Die offene Änderbarkeit macht das Recht variabel für neue Situationen. Die Funktion des Rechts erschöpft sich nicht mehr in der Erhaltung vorgegebener Interaktionsmuster (z. B. Ehe) und in der Konfliktregelung, sondern das Recht wird zum Träger gesellschaftlicher Entwicklung, zum Instrument planmäßiger Sozialgestaltung. Der Zeitbezug des Rechts liegt weder nur in der Dauer der Geltung der Normen noch in der immanenten Geschichtlichkeit des Rechts, sondern vor allem darin, dass man versucht, sich wenigstens auf der Ebene der Erwartungen auf eine noch unbekannte, genuin unsichere Zukunft einzustellen. Rechtsgeltung dient als zirkulierendes Symbol, mit dem das Rechtssystem den momentanen eigenen Zustand markiert. Wie die Vergangenheit gezeigt hat, erfüllt Recht seine Funktion dann besonders, wenn es auf eine höhere Komplexität und Unwahrscheinlichkeit der Lebensverhältnisse vorbereitet. Rechtssicherheit besteht in der Sicherheit, dass Angelegenheiten, wenn das gewünscht wird, allein nach dem Rechtscode behandelt werden und nicht etwa nach einem Machtcode oder nach irgendwelchen vom Recht nicht erfassten Interessen.
Luhmann trennt Recht und Moral. Den negativen Konsequenzen der gewollten Beliebigkeit von Rechtsänderungen wird durch besondere Schutzvorkehrungen begegnet. Dazu gehört der Begriff des Rechtsstaates, die Erfindung höherrangigen Rechts, das System der subjektiven Rechte, die Beschränkungen der rechtlichen Handlungs- und Vertragsfreiheit. Auch die im System der Demokratie und im weitgehend autonomen Wirtschaftsprozess angelegten Gegengewichte entfalten sich in gleicher Weise. Das komplexe Gebilde der Gesellschaft mit seinen vielfach differenzierten Untersystemen hält sich selbst im Gleichgewicht. Die Gültigkeit der Rechtsnormen wird nicht durch ihren Inhalt legitimiert, sondern durch das Verfahren (z.13. Gesetzgebungsverfahren, Gerichtsverfahren). Im Zusammenspiel der Verfahren
entsteht die allgemeine Erwartung, dass die durch eine Entscheidung Enttäuschten ihren Protest aufgeben und sich anpassen.

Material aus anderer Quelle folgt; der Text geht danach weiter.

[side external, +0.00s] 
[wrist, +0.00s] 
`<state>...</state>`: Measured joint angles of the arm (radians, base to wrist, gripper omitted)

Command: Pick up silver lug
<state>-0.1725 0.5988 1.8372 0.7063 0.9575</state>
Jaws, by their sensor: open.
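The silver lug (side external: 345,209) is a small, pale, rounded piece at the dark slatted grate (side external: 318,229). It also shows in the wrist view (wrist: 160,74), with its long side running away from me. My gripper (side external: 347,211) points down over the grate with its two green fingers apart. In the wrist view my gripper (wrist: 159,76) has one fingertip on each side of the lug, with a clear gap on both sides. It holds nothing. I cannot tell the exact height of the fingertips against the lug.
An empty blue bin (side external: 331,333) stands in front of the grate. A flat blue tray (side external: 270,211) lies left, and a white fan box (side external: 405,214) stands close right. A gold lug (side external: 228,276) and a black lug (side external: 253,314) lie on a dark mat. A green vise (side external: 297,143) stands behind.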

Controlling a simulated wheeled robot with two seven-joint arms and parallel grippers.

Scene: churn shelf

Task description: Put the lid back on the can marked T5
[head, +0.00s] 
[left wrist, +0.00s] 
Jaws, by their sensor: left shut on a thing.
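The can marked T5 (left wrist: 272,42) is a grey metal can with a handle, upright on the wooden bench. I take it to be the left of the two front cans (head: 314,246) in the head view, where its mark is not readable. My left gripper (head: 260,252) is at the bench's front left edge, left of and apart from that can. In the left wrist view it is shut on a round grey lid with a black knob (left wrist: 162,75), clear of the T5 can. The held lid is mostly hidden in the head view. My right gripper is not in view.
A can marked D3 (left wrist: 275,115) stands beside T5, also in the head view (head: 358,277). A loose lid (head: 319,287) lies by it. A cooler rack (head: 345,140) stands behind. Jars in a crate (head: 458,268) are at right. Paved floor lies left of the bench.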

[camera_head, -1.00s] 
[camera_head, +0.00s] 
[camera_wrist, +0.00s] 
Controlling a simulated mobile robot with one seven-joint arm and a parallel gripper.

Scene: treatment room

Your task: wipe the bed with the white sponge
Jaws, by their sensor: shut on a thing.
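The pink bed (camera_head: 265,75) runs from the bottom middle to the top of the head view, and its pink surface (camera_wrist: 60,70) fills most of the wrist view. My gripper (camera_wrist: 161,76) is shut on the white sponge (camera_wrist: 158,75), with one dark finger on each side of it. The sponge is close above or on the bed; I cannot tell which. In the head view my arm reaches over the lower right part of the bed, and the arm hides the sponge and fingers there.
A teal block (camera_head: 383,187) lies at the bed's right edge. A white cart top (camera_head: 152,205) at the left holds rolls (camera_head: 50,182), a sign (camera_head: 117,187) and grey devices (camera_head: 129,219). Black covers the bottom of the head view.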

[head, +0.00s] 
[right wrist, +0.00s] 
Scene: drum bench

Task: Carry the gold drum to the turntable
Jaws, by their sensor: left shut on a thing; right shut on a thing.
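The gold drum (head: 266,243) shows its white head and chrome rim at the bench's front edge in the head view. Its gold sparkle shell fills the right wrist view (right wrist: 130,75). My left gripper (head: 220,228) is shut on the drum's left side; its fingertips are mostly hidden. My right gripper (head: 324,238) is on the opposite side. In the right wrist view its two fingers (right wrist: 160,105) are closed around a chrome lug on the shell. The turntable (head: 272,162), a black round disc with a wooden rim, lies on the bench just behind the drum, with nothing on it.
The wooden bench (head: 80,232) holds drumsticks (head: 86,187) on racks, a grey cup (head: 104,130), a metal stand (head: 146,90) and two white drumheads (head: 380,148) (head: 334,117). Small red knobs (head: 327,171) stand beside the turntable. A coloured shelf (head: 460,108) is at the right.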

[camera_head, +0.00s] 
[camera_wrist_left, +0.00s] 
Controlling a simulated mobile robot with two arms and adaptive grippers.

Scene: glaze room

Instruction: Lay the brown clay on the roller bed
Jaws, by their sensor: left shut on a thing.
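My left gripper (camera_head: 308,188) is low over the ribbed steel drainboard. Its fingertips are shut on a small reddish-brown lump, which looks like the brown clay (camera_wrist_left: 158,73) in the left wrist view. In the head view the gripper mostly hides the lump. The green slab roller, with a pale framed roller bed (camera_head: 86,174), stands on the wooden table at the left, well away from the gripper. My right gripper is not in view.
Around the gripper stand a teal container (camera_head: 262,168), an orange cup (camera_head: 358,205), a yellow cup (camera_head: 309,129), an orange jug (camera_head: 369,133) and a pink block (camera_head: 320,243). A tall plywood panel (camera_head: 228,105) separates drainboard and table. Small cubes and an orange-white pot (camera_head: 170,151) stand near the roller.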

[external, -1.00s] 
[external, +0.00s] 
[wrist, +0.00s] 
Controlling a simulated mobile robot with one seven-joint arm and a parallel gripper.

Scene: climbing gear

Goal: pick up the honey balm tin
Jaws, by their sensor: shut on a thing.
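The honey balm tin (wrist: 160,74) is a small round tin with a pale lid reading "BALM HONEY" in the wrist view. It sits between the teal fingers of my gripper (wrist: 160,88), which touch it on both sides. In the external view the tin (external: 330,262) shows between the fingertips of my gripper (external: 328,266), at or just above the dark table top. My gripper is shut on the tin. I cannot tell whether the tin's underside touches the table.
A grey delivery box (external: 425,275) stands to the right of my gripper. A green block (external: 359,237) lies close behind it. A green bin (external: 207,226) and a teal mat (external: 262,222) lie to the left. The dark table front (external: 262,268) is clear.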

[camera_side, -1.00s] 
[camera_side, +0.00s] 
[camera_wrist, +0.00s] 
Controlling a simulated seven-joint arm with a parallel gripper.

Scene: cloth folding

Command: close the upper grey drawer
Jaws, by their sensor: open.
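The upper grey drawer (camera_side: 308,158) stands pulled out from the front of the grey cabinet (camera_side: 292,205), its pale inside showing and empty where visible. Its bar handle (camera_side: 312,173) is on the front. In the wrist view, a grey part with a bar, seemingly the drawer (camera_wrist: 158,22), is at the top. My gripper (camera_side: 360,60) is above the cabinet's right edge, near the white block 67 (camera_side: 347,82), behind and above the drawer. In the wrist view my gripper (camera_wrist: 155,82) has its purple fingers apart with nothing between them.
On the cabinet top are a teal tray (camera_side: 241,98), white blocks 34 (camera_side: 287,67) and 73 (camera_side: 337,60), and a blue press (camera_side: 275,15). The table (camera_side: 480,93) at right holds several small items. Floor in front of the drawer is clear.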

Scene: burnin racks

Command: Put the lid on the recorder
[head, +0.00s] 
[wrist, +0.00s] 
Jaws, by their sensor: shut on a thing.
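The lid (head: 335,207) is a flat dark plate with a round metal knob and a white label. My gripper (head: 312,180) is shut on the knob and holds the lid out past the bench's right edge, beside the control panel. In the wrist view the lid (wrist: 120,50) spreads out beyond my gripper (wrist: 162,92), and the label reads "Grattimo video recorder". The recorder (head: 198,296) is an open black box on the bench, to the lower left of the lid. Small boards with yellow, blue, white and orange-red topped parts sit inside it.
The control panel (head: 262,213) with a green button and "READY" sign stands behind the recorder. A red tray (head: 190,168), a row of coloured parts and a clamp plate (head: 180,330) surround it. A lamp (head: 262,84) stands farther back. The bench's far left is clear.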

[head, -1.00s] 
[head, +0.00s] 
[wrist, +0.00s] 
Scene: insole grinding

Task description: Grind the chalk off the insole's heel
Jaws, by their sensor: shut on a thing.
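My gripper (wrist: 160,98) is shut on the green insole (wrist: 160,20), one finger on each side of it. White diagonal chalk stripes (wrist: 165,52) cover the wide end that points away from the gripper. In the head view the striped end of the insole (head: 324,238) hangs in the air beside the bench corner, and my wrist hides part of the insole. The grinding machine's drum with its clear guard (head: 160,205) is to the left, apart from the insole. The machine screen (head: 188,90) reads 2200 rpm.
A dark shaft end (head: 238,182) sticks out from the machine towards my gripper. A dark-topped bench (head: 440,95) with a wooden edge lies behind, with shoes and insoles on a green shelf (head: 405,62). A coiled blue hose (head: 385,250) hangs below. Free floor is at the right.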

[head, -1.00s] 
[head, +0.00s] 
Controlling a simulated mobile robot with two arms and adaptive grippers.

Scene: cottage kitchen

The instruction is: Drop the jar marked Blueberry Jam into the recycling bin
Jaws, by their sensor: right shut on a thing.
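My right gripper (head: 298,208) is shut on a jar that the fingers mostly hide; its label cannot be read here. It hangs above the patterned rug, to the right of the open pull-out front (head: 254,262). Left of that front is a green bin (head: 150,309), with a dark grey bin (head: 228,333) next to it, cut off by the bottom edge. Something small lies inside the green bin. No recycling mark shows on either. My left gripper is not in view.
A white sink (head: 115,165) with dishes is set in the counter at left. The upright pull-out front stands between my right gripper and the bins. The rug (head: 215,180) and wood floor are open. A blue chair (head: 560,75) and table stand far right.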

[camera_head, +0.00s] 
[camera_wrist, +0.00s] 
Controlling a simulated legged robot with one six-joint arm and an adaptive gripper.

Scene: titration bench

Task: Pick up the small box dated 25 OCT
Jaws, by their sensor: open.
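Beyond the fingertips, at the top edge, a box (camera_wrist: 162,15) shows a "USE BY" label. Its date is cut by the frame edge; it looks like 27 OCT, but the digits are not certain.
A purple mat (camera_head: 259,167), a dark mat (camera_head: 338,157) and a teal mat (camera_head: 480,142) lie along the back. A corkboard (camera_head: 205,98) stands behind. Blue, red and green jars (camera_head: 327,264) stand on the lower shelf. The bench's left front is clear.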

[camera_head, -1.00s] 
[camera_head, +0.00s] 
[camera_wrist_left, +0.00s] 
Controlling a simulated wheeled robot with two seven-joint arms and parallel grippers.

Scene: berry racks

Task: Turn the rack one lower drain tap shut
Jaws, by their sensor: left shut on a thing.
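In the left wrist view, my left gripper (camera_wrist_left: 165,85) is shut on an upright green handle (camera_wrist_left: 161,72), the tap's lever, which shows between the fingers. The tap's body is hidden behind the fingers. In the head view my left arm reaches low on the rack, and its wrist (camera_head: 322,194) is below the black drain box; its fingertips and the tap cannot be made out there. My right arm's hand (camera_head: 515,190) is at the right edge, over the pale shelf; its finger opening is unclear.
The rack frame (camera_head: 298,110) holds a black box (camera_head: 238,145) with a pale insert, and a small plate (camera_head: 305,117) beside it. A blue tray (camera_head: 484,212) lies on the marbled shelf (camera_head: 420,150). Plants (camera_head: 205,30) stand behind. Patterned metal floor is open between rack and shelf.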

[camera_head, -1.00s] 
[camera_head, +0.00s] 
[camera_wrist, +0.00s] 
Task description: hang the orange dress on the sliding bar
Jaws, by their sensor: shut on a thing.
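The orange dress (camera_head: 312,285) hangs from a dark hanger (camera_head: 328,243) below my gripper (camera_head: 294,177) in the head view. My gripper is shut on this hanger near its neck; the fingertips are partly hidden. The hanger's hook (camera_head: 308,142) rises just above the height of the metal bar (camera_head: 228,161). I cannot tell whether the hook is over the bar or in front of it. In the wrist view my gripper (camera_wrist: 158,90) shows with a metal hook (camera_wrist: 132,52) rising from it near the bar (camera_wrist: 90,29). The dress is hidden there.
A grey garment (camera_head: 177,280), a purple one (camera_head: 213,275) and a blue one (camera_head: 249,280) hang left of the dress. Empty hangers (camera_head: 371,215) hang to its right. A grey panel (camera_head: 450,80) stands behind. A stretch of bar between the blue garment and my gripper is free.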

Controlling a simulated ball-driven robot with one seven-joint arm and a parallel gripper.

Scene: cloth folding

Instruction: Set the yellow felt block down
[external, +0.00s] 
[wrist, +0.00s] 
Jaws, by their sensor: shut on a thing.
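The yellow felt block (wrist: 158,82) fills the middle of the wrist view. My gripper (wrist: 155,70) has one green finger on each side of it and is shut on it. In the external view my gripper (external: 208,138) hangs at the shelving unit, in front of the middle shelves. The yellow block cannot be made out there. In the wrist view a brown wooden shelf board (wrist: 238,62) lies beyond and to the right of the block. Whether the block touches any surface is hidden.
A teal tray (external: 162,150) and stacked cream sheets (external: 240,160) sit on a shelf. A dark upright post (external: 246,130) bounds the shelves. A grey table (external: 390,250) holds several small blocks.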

Luhmann verwirft die Interpretation der Grundrechte als subjektive Abwehrrechte des Einzelnen gegen den Staat. Das politische Teilsystem „Staat”, das die für die Ordnung der Gesellschaft notwendigen Entscheidungen verbindlich zu fällen habe, tendiere dazu, seine eigenen Grenzen zu überschreiten, in andere Teilsysteme einzudringen und so die gesellschaftliche Differenzierung infrage zu stellen. Dieser Gefahr entgegenzuwirken, sei die Aufgabe der Grundrechte die Grundrechte als Institution.
Der moderne Rechtsstaat sei voller Spannungen. Nach Luhmann wird immer deutlicher, dass man zwar jedes Gesetz befolgen könne, aber nicht alle. Rechtsbrüche würden lebensnotwendig, wenn Leben heißen solle: nach Maßgabe individueller Selbstbestimmung zu leben. Bereiche wie Steuerhinterziehung und Schwarzarbeit seien Indikatoren dafür, dass Rechtsverstöße unvermeidlich seien. Erhebliche Bereiche der Wirtschaft würden zusammenbrechen, wenn das Recht hier durchgesetzt würde. Vor allem aber würden zahlreiche Möglichkeiten individueller Selbstsinngebung abgeschnitten, wenn die Bürokratie das Recht in allen Bereichen durchsetzen könnte.